To reach this cultural level of influence, solutions need to:

  • Be personalised and adaptive, recognising the unique needs of each employee and workstation
  • Provide continuous reinforcement and real-time feedback that keeps ergonomic best practices top of mind
  • Enable managers and health & safety teams to monitor and support progress centrally
  • Scale easily across diverse teams and locations, including hybrid or remote workers
  • Encourage peer support and accountability, making healthy ergonomics ‘the norm’ rather than the exception

This is where our end-to-end DSE/ergonomics software, Healthy Working, comes in. Healthy Working is designed to meet these exact requirements:

  • Offers customisable assessments and guidance tailored to any workstation or employee, ensuring relevance and engagement
  • Includes a central management hub (PACE) that simplifies tracking and managing ergonomics risks across teams and sites, giving managers clear oversight without heavy admin burden
  • Enables ongoing monitoring and feedback loops that reinforce positive behaviours and highlight areas needing attention
  • Supports scalability and flexibility for national or global organisations with a mix of in-office, hybrid, and remote workers

Through Healthy Working, organisations have seen injury rates drop by up to 80%, and the costs associated with ergonomics programmes cut by as much as 90%, making sustained cultural change achievable and affordable.
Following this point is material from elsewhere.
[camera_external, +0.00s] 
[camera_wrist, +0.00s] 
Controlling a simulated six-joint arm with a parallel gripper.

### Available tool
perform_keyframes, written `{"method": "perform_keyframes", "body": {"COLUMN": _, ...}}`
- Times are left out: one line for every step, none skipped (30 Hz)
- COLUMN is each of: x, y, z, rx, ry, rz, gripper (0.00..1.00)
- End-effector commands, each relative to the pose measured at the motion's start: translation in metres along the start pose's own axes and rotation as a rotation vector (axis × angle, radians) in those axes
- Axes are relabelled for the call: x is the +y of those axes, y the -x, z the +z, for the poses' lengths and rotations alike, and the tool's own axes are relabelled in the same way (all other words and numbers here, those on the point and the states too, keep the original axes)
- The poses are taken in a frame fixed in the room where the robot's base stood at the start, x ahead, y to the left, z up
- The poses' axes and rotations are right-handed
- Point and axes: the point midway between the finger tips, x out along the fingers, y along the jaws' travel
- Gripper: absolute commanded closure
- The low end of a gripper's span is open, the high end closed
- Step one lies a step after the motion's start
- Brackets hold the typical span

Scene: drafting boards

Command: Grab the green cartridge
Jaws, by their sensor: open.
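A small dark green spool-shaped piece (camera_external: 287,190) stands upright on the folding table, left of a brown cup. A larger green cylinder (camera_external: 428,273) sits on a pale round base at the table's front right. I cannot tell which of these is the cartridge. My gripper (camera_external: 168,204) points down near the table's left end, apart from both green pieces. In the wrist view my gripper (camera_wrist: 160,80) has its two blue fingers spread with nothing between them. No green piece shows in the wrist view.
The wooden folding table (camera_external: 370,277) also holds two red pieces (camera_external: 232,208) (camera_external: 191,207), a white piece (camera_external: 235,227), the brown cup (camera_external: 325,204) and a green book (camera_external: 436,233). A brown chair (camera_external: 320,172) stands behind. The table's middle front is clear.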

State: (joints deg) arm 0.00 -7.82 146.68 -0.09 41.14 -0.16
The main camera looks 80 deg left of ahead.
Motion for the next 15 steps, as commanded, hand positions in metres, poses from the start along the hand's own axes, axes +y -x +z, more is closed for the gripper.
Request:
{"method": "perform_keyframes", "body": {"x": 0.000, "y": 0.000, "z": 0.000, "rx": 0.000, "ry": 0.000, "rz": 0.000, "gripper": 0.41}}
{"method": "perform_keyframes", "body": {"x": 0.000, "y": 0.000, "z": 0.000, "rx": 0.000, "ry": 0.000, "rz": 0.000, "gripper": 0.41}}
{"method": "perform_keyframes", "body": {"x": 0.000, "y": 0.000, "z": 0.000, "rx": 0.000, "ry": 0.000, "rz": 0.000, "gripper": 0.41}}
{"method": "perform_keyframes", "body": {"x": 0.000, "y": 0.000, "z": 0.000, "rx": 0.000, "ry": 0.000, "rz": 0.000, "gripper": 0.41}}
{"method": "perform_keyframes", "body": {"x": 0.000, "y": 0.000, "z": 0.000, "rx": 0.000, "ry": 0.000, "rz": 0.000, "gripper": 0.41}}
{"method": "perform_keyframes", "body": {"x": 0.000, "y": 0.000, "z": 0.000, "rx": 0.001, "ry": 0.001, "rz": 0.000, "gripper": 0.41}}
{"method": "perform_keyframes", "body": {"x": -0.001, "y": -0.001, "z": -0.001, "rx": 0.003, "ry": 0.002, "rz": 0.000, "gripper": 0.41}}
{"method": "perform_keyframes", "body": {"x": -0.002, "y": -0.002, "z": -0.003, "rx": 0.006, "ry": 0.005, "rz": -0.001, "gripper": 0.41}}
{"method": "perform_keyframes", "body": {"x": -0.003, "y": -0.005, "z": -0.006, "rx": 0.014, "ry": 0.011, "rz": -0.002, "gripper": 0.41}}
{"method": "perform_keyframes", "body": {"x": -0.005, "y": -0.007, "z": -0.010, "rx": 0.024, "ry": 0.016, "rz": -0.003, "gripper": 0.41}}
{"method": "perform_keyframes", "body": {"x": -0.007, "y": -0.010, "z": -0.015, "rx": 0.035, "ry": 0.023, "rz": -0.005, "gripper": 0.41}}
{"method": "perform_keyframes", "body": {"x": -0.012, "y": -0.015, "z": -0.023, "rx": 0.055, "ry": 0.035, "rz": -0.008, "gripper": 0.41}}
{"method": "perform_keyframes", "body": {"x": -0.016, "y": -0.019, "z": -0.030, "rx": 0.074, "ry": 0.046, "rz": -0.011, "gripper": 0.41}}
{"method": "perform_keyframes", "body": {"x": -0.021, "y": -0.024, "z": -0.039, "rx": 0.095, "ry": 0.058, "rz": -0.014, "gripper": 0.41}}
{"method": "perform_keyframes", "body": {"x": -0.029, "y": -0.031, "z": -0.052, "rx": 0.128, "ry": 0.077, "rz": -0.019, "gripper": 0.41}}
Want to see how our software can help first-hand?

Get a free trial of Healthy Working for up to 5% of your workforce.

Cardinus – Make Sound Ergonomics the Easy Choice

Most ergonomics programmes fail not because the advice is wrong — but because the follow-through is missing. Employees don’t need more lectures — they need a system that supports behaviour change, celebrates progress, and adapts to real-world needs.

By combining smart incentives, visible feedback, peer influence, and personalised tools, you can create a workplace where ergonomics is instinctive.